[BEGIN Records for this task]
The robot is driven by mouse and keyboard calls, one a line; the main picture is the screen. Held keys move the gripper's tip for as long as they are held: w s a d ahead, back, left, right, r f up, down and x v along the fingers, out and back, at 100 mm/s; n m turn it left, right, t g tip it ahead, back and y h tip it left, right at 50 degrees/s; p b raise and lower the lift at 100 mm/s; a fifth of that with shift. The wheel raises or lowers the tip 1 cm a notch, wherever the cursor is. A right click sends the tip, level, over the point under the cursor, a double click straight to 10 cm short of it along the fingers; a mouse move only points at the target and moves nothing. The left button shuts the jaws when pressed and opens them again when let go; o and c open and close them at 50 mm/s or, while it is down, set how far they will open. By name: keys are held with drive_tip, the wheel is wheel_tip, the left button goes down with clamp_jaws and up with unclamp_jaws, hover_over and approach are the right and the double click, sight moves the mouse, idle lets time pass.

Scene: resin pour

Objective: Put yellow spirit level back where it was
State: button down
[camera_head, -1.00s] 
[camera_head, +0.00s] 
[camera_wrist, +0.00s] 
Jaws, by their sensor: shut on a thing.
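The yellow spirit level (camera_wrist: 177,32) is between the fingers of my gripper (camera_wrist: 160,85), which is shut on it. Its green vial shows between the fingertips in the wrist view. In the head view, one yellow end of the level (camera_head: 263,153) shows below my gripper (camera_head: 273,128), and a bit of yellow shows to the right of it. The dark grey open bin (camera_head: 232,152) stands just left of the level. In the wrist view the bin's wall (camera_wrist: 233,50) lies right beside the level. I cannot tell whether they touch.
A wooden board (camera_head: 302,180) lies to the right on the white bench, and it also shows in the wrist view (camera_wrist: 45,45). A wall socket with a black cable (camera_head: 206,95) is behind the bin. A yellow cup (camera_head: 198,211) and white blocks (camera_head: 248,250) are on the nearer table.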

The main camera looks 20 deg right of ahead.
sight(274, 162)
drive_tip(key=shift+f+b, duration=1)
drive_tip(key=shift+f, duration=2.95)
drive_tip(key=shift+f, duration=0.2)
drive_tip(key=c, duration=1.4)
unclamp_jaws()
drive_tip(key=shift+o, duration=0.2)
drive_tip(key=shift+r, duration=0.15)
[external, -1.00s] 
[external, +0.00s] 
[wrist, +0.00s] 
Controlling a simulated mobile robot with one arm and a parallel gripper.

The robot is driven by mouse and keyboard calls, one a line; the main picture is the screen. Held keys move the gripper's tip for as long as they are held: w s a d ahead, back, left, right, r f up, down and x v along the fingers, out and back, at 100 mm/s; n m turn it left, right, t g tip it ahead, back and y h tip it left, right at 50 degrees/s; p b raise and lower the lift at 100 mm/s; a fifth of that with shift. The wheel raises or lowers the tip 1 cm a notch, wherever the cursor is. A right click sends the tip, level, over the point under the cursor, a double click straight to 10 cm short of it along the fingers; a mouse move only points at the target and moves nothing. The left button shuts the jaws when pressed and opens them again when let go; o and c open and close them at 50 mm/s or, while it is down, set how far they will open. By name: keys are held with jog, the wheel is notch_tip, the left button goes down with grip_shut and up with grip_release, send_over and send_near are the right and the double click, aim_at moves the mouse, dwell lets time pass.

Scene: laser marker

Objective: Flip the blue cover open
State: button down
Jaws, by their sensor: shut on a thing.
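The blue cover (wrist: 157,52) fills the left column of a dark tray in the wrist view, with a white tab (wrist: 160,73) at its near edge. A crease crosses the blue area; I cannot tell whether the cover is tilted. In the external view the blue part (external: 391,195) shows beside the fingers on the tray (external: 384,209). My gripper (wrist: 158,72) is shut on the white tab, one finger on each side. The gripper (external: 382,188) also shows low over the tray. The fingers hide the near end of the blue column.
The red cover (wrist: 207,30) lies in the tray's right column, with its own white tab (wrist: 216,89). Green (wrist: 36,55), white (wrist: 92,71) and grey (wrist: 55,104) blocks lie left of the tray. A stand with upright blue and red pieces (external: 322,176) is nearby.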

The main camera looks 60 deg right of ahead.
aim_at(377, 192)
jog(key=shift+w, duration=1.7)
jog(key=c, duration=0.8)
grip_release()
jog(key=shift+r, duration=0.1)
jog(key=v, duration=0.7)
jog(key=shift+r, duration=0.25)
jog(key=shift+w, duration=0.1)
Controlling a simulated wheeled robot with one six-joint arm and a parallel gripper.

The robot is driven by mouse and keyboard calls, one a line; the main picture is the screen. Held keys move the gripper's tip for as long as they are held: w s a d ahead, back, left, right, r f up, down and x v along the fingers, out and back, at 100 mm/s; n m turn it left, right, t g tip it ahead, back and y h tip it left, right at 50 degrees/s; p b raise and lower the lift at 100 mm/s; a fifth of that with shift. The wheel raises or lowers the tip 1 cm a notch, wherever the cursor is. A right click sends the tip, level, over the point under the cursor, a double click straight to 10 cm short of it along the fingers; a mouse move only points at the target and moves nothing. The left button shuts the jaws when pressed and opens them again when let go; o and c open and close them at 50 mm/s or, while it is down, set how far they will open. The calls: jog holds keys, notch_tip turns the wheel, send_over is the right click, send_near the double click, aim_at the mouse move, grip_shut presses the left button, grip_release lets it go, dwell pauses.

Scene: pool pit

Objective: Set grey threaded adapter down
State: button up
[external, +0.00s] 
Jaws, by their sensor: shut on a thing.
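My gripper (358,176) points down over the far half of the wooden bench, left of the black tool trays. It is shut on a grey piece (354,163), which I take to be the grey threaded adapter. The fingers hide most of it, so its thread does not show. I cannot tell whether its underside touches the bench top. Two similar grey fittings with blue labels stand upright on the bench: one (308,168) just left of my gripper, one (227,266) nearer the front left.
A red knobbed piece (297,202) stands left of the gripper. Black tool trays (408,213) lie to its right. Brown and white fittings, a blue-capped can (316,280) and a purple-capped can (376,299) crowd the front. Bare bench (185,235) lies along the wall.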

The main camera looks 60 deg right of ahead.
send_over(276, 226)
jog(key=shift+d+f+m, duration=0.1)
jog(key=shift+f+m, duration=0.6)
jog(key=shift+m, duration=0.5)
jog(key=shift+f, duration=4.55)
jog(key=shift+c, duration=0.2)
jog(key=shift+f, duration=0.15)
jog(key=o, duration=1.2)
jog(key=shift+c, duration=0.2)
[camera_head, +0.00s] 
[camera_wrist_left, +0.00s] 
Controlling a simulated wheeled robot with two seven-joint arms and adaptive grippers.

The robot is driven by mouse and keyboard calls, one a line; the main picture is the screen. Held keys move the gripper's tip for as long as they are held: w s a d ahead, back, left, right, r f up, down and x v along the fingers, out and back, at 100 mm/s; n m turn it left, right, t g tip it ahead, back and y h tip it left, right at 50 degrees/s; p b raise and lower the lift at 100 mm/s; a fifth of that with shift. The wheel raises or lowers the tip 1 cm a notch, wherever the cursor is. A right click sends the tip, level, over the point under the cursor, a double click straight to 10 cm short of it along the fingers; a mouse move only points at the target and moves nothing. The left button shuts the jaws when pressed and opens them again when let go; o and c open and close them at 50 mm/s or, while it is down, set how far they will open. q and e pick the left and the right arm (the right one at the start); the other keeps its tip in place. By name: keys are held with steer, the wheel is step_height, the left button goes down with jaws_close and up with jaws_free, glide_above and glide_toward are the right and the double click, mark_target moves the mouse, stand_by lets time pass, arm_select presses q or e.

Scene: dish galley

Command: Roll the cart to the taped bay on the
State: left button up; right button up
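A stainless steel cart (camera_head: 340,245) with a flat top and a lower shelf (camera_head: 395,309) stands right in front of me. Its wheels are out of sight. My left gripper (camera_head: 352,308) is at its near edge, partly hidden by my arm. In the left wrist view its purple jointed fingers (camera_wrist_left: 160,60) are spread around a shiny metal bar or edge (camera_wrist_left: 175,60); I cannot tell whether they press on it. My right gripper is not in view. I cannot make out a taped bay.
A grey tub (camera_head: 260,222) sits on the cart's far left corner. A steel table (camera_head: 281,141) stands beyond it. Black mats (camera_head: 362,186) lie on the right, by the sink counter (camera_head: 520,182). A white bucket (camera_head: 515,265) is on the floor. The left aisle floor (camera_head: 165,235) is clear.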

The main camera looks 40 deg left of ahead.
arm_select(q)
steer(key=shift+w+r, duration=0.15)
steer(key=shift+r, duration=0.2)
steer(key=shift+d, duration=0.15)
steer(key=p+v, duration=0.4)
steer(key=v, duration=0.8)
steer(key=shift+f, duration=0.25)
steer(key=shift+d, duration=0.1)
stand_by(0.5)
[END Records for this task]
• [What you have to do]
Gather every line from the entries above where the word "Objective" appears, and copy them.

• [Correct response]
Objective: Put yellow spirit level back where it was
Objective: Flip the blue cover open
Objective: Set grey threaded adapter down

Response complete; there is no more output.